_Exercise details_: Everything from the line containing "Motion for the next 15" to the final line of the records below should be given again exactly, and nothing else.

_Data rows_:
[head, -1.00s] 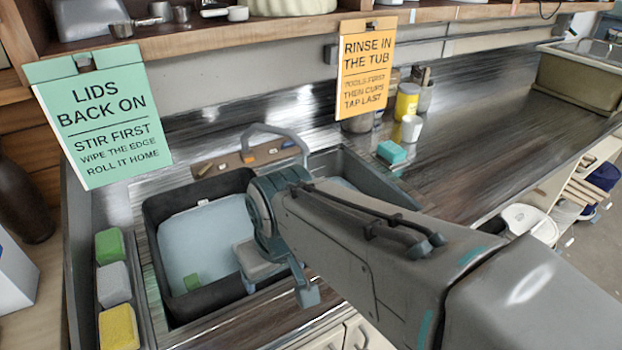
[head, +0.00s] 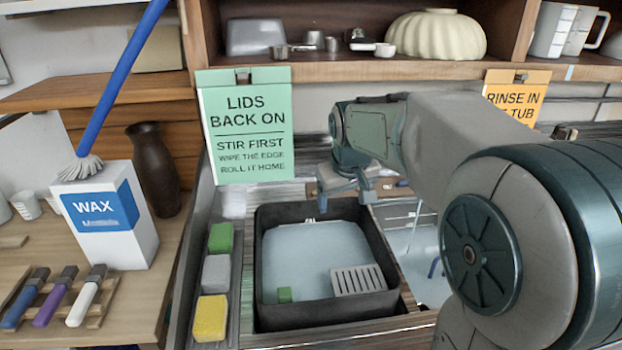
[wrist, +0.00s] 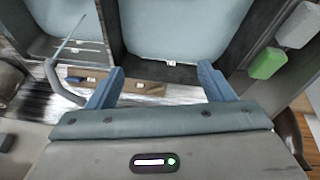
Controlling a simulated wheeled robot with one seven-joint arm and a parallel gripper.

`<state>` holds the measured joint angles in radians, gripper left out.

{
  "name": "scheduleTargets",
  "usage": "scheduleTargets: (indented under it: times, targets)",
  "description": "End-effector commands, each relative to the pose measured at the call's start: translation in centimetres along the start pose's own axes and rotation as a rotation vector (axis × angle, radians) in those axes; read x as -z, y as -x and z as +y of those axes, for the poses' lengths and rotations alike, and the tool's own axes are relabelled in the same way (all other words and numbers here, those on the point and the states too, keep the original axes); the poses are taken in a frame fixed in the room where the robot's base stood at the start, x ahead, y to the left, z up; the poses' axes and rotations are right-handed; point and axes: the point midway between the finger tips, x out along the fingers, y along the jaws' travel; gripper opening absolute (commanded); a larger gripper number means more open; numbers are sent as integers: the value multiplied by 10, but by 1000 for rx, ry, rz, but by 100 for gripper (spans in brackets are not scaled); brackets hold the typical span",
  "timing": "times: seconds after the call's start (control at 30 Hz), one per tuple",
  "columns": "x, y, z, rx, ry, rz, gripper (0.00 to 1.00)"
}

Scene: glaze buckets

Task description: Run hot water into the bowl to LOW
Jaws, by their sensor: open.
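A black sink bowl (head: 262,290) has a pale blue bottom, a slotted grey rack and a small green block inside. A small white label (wrist: 172,63) on its back wall is too small to read. A second basin (head: 432,285) stands to its right, partly behind my arm. A grey curved spout (wrist: 62,88) and a wooden tap ledge (wrist: 122,84) with a blue mark and a brown mark show in the wrist view. My gripper (wrist: 160,86) is open and empty, its fingers over the ledge.
A green sign (head: 246,130) hangs behind the bowl, close to my arm. Several sponges (head: 214,272) line its left side. A cream fluted bowl (head: 437,35) is on the shelf above.

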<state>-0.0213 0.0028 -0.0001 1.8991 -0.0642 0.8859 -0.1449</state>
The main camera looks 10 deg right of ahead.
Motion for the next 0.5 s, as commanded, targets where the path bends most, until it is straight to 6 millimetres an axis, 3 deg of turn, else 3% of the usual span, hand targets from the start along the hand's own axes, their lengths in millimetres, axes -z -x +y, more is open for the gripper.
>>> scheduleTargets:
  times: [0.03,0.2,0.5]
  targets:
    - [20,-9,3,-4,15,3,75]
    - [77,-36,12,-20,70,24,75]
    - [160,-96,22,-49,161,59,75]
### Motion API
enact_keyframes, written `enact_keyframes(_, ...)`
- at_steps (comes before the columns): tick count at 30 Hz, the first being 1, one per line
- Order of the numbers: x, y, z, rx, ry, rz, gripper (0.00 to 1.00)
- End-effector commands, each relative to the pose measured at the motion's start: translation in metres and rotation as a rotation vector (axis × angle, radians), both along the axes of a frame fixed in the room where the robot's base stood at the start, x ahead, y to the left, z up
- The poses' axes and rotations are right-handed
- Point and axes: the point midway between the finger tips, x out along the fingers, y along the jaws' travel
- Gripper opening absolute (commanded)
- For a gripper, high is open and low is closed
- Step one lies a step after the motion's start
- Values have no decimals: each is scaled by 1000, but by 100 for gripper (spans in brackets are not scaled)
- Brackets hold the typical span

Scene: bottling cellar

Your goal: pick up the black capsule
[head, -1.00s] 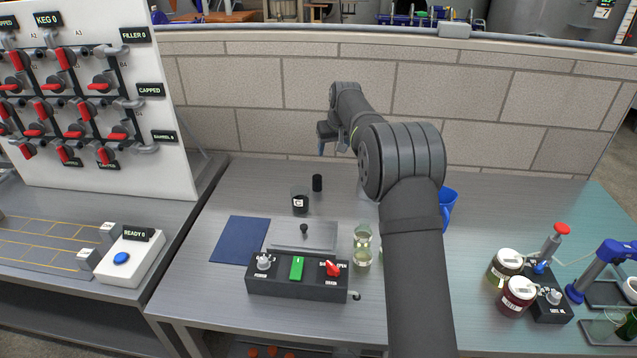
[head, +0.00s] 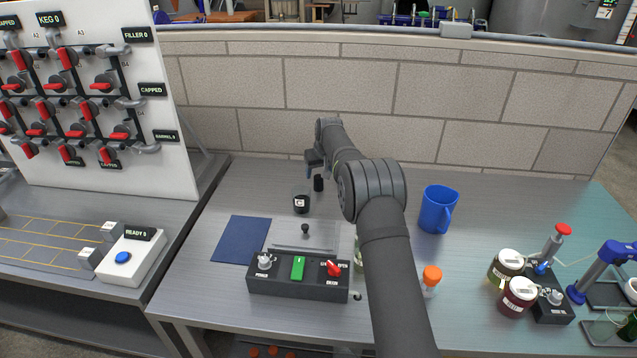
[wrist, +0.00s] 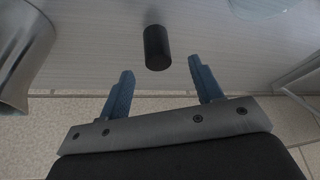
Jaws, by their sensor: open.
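The black capsule (head: 318,183) is a small dark cylinder standing upright on the metal table, near the back wall. In the wrist view the capsule (wrist: 157,47) lies ahead of the fingertips, roughly midway between them and not touching either. My gripper (wrist: 161,80) is open and empty, with two blue fingers. In the head view my gripper (head: 312,170) is just above and beside the capsule, and its fingers are partly hidden by the arm.
A blue cloth (head: 241,240), a control box (head: 297,280) and an orange-capped bottle (head: 432,275) are nearer the front. A blue mug (head: 437,211) is to the right. The brick wall (head: 450,90) rises behind.

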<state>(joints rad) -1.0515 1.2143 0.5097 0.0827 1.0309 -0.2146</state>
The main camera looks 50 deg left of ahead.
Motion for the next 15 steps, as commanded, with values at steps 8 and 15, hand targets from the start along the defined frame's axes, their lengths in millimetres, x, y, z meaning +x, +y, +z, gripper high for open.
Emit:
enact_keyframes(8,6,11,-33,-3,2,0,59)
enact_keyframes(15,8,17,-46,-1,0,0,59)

_Response for this exercise_:
Motion for the next 15 steps, as commanded, with values at steps 8 and 15, hand targets from the start along the defined frame's axes, their lengths in millimetres, x, y, z meaning +x, +y, +z, gripper high for open.
Emit:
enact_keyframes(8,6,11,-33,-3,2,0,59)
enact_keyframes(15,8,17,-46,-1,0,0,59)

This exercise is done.